By Ian C. Schick, PhD, JD, CEO & Co-founder of Specifio (originally posted here on Oct. 1, 2018)
As outsourcing certain legal work to third-party service providers gains popularity within law firms, it is important for lawyers to fully understand the potential risks of conflicts of interest, as well as guidelines for avoiding these issues in the future.
There is always the potential for conflicts of interest and misuse of private information when legal work is outsourced to a third-party lawyer or law firm representing an opponent or competitor of the lawyer’s client. Likewise, there is also the risk of these issues when outsourcing work to non-attorney service providers, including automated services, which is the focus of this conversation. For example, a conflict may arise when two parties use the same document automation service and the system uses confidential information from one party to help complete the work product for the other party.
Attorneys cannot outsource their ethical obligations.

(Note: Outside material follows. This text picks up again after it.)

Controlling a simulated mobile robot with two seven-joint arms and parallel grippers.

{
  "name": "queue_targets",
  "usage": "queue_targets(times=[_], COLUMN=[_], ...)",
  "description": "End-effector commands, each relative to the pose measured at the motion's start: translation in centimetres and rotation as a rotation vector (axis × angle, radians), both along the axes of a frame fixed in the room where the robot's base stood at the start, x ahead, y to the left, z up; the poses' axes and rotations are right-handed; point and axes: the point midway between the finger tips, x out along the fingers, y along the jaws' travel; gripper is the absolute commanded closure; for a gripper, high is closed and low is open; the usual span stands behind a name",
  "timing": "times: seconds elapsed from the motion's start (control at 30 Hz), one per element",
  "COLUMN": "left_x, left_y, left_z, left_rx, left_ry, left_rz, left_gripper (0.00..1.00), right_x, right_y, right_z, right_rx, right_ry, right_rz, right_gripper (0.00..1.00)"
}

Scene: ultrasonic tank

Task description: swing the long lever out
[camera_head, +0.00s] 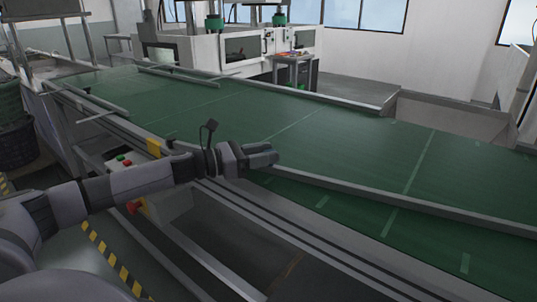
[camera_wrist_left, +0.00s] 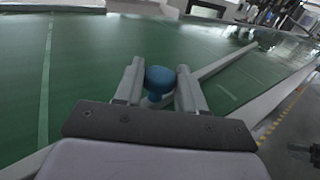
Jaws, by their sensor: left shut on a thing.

Similar to how an attorney must ensure there is no conflict of interest that would prevent representation, lawyers are responsible for confirming third-party services do not perform work in a way that creates a conflict. It is important to minimize the risk of conflicts by making a reasonable effort to learn about the service provider’s assurances. [ABA Standing Committee on Ethics and Professional Responsibility, Formal Opinion 08–451.] For example, the outsourcing lawyer should investigate the service’s procedures for managing and obviating conflicts.
There are a couple questions an attorney should ask prior to outsourcing work to a legal document automation company. What are the handling and storage procedures for client information? And are there any employees of the service provider that may have access to this information? If such access exists, there is a potential for conflicts and, in such cases, background checks, non-disclosure agreements, and other precautions may be advisable.
Various bar associations have concluded in their official opinions that:
“The attorney must also recognize that he or she could be held responsible for any conflict of interest that may be created by the hiring of [a third-party] Company and which could arise from relationships that Company develops during the attorney’s relationship with Company.” [Florida Bar Opinion 07–2 (2008); also see Los Angeles County Bar Association, Opinion 518 (2006).]
As document automation technology grows more prevalent and sophisticated in the legal sector, it is becoming more important for automation providers to develop their own set of high ethical standards around preventing conflicts. For a company that handles sensitive information, like patent applications, these standards are even more acute.
Full automation is among Specifio’s answers to avoiding potential conflicts and other ethical issues. Specifio’s fully-automated patent drafting service has no human intervention, meaning no person at Specifio is ever exposed to confidential information, preventing conflicts of interest from occurring at the human level. In addition, due to the fact that we do not train our machine learning models on confidential information or store information long-term, there is zero chance of one party’s confidential information being used in another party’s patent application.
Legal ethics guidelines are still catching up to today’s dynamic legal sector, which is rapidly evolving due to advancing technology. However, it is crucial that both the outsourcing lawyer and third-party service providers observe ethical guidelines that help protect confidential client information and avoid conflicts of interest issues.